Officers' quarters on the left. Common Room in the middle. Non-coms to the right.

 

There was plenty of room. With lockers as walls, I made a nice corner space for myself.

 

 

 

We were on call day and night. Our ability to direct sorties in any kind of weather was critical for troops needing robust and immediate close air support.

 

This was a very disciplined and task driven crew. They made me welcome from the start.

 

However.

 

I was the FNG. The fuckin' new guy.

 

The guy who gets the shit duty. Generator man.

Until a new FNG comes along. And those prospects seemed dim.

 

 

The faces that originally greeted me in July were gone by September.

 

Except one. Sgt. Pepper.

 

I knew nothing about generators. I do now.

 

Thanks to Sgt. Pepper.

 

He taught me everything he knew about generators.

 

Almost.


 

 

 

 

 

Hollywood sun-dog surfer handsome. He was the hands-down leader of the troupe.

 

We threw bullets in the fire the night before we saw him off. An old salute.

 

Casings, not bullets, flew everywhere.

 

 

We ran a short crew after he left.

 

One night. Two weeks before we crated our gear to go up to Quang Tri. Two things happened.

A typhoon was a day away. Rain was already heavy.

 

And.

 

The generator and the back-up generator both failed. One after the other.

 

By some unwritten law, generators always break down at the worst possible moment. That's why a back-up unit always sits next to the one in use. The rule also states that the classic, choking run of surges the engine makes - just before it goes down - must occur in the middle of the night.

When it is dark and most likely raining.

 

In the back of my head, even dead asleep, I had a constant awareness of every gentle thrum of the green beast's heartbeat. With the first irregularity, I would jump out of bed, into my clothes and out - into the dark rain, of course - to dash to the ailing engine's side. I would start up the back-up and connect it to the cables running to the bunker. Then attend to the problem at hand.

 

Sometimes I could make a few adjustments and all would be well. Sometimes, I could switch out a sending unit or unclog a fuel filter. Sometimes. Nothing worked.

 

As 'the generator man', I was really the magician's assistant. I knew I always had Sgt. Pepper there to un-fuck the un-fuckable.

 

Now, on my own, I had more hats than rabbits. I had nobody to talk to.

 

I imagined Sgt. Pepper getting a steam and cream in Bangkok by now.

 

I looked like a wet dog in a jump suit when I came into the bunker and told the Captain we had no options. Both diesels were done-for. I had done my best.

 

He had me call up HQ and took the mike.

 

A new generator. Despite the weather. Would be here soon.

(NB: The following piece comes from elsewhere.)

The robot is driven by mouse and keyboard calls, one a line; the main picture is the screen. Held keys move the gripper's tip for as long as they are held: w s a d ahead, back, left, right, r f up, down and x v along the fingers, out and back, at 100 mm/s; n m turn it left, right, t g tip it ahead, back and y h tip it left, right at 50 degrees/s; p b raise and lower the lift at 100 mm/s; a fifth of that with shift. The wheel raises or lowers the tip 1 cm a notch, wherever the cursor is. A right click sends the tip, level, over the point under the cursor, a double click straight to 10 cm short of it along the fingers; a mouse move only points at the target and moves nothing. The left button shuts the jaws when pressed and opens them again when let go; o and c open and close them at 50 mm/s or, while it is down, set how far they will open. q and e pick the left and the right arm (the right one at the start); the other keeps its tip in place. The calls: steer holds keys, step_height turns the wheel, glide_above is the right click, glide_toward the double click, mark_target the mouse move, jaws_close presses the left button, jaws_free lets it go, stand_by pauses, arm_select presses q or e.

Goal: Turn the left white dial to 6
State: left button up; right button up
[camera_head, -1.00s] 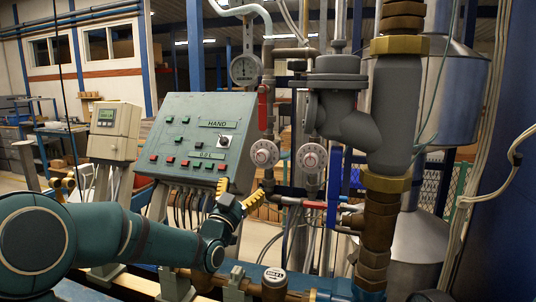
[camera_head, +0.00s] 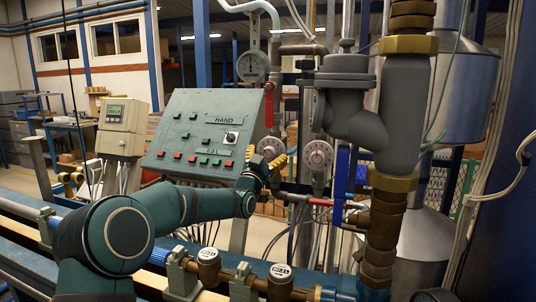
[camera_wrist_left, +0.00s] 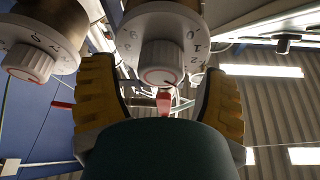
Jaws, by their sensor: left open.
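The left white dial (camera_head: 269,147) is on the pipework just right of the green panel, partly hidden by my left gripper (camera_head: 272,164). In the left wrist view this dial (camera_wrist_left: 160,50) sits between the two yellow fingers, its round knob facing me with numbers around the rim. The gripper (camera_wrist_left: 160,85) is open, a finger on each side, with gaps showing between fingers and dial. The dial's setting cannot be read surely. The right white dial (camera_head: 319,155) is to the right, and at upper left in the wrist view (camera_wrist_left: 35,55). My right gripper is out of view.
The green button panel (camera_head: 200,130) stands left of the dials. A pressure gauge (camera_head: 251,66) is above them. A red lever (camera_wrist_left: 163,101) is near the left dial. A thick grey and brass pipe (camera_head: 385,120) stands at the right. Brown-bodied meters (camera_head: 280,275) sit on the lower pipe.

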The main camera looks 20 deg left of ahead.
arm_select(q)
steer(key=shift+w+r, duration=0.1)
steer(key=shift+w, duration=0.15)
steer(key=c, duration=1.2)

Forty-mile sideways rain on a hilltop, in the dark, is no place to land a fat diesel generator.

But that was what was happening. Slung under a heavy-lift helicopter, the pilot skillfully set the machine down and released the hook holding its sling.

 

He then maneuvered over to pick up one of the bad ones we had prepared with a sling.

 

I climbed up the rubber wheels and stood on top of the slick metal machine. Maybe five or six feet off the ground. I held up the sling's harness. It was made of heavy rope around a metal loop.

 

The huge plane came into position and hovered precariously above me. It shifted and tilted and rose and fell. Nearly blinded by the rain, I struggled to get the harness on the hook. Only inches at times between us, the expert pilot kept me from being crushed. I reached up and pulled back as we struggled to hook up the dead beast.

 

Then.

 

The tremendous static electricity generated by the plane's blades arc'd to the metal loop I was holding. In a blinding jolt, I learned what Sgt. Pepper surely would have told me.

 

But didn't.

 

Thousands of volts lit me up and slammed me to the ground unconscious.

 

The rubber wheels of the machine kept me from joining the angels.

 

 

I woke up two hours later with a large headache.

 

No worse for the wear.

 

No longer the generator man.

 

 

Epilogue.

 

The next guy learned that there is such a thing as a 'grounding pole'. And that nobody goes up to a hovering chopper in a mission, especially in the rain, without first discharging the electrical current of the rotating blades into the ground.

 

Somebody else's deal. Not me.

 

FNG. No more.

 

Two weeks later, we and all of our equipment, re-located to Combat Base, Quang Tri.

Eleven miles from the DMZ. Definitely not paradise.